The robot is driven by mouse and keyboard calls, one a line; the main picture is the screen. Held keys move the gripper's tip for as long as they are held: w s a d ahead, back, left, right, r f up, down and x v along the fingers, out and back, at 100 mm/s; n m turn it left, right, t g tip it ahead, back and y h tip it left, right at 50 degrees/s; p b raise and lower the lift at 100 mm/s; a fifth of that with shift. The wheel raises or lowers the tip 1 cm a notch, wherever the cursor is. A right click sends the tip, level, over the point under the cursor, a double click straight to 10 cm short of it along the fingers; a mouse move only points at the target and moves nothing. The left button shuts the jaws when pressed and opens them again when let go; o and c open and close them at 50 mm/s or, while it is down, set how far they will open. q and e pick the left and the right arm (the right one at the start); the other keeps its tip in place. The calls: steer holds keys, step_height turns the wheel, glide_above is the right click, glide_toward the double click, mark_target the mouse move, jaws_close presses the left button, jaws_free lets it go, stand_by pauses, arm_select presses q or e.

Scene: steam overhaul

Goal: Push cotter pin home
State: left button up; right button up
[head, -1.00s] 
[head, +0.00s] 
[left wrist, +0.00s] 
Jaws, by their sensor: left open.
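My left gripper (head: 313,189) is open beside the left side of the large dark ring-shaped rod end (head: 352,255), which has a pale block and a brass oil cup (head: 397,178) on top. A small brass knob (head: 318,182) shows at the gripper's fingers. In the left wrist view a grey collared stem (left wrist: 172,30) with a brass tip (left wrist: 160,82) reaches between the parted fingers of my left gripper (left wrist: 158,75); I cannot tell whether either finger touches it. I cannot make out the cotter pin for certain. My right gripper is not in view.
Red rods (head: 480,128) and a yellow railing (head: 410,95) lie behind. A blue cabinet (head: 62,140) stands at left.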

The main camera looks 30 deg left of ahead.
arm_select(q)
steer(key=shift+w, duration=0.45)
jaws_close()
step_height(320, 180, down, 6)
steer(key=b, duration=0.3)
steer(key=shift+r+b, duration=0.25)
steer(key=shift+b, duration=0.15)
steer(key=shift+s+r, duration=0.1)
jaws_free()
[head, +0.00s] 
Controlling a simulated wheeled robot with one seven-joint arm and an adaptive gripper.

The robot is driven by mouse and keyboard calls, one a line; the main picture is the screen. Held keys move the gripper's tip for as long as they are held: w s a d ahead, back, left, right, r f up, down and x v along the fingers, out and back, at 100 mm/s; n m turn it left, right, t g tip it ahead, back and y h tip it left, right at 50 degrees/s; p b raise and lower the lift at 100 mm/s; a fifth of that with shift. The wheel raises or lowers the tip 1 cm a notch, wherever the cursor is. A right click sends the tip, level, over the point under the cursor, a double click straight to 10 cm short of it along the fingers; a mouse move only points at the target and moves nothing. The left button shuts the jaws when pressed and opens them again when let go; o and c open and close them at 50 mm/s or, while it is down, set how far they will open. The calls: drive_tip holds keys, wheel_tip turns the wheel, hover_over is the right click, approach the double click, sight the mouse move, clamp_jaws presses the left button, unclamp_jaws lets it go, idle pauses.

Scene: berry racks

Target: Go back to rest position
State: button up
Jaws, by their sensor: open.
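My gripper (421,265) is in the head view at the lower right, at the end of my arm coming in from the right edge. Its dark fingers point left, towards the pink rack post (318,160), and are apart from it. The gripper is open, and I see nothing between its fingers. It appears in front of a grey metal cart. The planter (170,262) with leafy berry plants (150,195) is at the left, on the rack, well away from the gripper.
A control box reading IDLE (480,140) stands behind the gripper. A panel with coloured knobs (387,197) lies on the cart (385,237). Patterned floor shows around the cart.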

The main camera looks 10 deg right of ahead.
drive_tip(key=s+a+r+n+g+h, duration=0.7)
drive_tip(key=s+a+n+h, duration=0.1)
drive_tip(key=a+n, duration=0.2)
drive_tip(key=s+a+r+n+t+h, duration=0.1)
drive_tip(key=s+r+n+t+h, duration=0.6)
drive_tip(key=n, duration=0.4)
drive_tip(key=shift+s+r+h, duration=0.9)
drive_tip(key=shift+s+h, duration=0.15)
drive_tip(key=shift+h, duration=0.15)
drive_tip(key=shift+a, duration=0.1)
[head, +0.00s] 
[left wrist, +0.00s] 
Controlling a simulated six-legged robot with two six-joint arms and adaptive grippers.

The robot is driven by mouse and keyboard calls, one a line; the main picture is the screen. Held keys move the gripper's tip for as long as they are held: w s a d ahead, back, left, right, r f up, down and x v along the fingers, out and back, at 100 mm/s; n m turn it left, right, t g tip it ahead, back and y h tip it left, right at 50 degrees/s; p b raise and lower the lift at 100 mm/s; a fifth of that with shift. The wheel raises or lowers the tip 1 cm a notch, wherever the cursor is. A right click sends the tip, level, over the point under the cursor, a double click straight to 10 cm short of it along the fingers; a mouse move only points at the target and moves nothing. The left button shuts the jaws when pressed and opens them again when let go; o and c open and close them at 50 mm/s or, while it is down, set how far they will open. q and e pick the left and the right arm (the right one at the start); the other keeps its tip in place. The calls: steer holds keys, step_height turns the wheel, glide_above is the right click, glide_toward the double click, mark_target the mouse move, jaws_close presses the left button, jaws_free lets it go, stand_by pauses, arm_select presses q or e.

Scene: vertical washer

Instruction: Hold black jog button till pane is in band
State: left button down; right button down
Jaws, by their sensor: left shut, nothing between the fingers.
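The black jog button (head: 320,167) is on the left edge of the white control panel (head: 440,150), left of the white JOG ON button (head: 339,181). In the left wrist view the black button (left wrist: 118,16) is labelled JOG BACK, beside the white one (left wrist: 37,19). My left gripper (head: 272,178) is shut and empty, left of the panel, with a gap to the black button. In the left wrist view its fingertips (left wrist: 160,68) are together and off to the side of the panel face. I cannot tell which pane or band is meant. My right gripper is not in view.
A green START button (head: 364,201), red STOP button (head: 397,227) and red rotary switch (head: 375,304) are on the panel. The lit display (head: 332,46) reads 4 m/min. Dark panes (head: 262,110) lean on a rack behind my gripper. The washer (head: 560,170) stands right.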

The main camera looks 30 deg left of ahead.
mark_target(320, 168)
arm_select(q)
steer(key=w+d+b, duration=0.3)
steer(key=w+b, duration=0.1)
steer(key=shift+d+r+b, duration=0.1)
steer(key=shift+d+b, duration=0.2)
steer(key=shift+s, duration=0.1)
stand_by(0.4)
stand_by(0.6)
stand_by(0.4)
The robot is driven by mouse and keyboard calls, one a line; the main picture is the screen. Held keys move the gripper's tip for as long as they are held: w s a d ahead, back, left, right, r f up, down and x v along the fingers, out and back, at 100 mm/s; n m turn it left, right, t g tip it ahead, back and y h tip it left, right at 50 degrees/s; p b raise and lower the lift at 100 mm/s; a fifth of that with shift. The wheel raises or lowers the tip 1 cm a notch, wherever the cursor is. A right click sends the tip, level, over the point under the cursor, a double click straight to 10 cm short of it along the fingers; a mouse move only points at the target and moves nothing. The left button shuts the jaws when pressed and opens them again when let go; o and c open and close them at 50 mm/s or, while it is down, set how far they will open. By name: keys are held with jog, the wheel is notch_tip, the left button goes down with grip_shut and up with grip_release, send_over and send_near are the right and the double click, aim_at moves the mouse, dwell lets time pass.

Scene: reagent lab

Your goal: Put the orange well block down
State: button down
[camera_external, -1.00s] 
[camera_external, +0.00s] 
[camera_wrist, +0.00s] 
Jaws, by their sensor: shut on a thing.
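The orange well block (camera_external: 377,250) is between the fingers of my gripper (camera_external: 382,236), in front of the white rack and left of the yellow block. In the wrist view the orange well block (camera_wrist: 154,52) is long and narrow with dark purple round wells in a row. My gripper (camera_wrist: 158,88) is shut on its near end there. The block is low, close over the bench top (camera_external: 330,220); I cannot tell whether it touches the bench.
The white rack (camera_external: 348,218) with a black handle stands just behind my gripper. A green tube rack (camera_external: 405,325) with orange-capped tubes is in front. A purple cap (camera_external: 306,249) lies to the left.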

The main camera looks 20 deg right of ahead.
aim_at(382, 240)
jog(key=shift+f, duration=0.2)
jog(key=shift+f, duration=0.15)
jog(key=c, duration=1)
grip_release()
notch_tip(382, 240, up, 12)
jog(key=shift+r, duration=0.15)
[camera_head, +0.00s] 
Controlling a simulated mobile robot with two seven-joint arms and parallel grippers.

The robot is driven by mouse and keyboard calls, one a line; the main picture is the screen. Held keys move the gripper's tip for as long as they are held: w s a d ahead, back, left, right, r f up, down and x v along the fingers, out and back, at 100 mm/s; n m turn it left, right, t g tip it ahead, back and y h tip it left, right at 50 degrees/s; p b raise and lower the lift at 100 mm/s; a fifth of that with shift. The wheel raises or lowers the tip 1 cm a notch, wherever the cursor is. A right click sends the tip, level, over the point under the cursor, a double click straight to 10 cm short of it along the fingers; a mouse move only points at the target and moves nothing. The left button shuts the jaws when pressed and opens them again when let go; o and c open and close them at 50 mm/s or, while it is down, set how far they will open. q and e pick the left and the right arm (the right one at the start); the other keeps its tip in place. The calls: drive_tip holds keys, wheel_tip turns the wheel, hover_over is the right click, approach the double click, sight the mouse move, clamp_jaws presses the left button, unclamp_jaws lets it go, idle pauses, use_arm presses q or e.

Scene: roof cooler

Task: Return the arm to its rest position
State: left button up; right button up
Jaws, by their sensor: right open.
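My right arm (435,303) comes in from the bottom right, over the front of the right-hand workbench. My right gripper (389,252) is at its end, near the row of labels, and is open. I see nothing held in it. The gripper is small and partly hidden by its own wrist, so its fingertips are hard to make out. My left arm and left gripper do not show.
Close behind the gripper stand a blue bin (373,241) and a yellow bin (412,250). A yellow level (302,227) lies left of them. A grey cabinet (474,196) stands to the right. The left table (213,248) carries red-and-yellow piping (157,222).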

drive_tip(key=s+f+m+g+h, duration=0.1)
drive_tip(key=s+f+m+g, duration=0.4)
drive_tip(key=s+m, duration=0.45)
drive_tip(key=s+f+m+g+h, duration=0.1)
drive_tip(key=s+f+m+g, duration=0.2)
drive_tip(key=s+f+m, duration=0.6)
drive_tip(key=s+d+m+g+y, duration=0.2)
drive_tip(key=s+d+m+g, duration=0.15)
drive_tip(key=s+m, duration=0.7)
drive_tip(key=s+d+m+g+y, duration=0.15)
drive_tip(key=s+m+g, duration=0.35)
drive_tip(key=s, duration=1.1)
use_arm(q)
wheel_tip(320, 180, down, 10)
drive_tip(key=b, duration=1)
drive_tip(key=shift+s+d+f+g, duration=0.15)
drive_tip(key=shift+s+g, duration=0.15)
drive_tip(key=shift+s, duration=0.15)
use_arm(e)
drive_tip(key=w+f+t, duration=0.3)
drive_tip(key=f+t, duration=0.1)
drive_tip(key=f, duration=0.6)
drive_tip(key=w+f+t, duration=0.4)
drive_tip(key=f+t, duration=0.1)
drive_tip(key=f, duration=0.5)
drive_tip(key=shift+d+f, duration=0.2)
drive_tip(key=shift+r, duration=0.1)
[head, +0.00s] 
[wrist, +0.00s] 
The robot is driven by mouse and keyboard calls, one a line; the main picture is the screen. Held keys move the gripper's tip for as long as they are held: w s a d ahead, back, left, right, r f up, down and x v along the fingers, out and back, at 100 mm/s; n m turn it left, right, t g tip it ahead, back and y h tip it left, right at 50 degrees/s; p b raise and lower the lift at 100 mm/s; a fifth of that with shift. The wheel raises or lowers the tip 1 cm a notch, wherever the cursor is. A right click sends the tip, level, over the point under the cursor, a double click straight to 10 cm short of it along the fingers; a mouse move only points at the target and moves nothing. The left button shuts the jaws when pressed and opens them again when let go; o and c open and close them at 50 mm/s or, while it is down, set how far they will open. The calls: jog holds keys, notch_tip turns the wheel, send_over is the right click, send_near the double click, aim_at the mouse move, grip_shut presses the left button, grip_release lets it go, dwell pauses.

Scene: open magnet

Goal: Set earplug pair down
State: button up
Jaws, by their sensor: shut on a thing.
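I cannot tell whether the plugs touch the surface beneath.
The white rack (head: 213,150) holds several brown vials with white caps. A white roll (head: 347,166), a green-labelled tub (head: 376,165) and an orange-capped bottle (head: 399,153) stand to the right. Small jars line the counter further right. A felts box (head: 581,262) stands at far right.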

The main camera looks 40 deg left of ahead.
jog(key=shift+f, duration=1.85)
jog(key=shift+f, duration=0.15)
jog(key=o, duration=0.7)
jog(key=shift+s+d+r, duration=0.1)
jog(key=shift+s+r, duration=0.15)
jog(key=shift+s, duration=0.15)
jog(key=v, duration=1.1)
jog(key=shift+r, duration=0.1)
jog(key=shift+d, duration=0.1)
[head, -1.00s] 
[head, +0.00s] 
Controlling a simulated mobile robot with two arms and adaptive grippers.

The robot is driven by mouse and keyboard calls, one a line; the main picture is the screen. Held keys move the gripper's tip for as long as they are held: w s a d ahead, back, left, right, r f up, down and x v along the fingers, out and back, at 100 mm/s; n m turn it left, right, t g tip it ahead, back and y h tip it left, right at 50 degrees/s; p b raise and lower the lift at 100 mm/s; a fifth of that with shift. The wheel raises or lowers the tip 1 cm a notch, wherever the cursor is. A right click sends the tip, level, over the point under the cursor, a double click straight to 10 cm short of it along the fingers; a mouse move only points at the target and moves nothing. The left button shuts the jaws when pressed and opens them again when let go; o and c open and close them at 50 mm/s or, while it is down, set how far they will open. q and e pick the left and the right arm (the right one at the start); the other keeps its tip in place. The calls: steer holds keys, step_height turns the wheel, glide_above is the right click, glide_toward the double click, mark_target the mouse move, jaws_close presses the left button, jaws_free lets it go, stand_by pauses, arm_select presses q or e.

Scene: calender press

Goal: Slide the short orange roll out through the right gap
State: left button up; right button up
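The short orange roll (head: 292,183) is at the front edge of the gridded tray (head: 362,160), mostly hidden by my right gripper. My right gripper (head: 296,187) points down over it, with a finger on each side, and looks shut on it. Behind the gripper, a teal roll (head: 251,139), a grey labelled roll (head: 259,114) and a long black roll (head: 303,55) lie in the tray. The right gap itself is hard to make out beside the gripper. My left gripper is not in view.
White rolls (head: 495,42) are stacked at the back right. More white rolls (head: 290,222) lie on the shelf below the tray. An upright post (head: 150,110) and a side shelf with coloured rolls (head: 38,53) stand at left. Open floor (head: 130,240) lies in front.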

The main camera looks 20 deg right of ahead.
______
**Instructions for the task:**
Identify and copy the lines holding the word "Controlling".

**Task result:**
Controlling a simulated wheeled robot with one seven-joint arm and an adaptive gripper.
Controlling a simulated six-legged robot with two six-joint arms and adaptive grippers.
Controlling a simulated mobile robot with two seven-joint arms and parallel grippers.
Controlling a simulated mobile robot with two arms and adaptive grippers.

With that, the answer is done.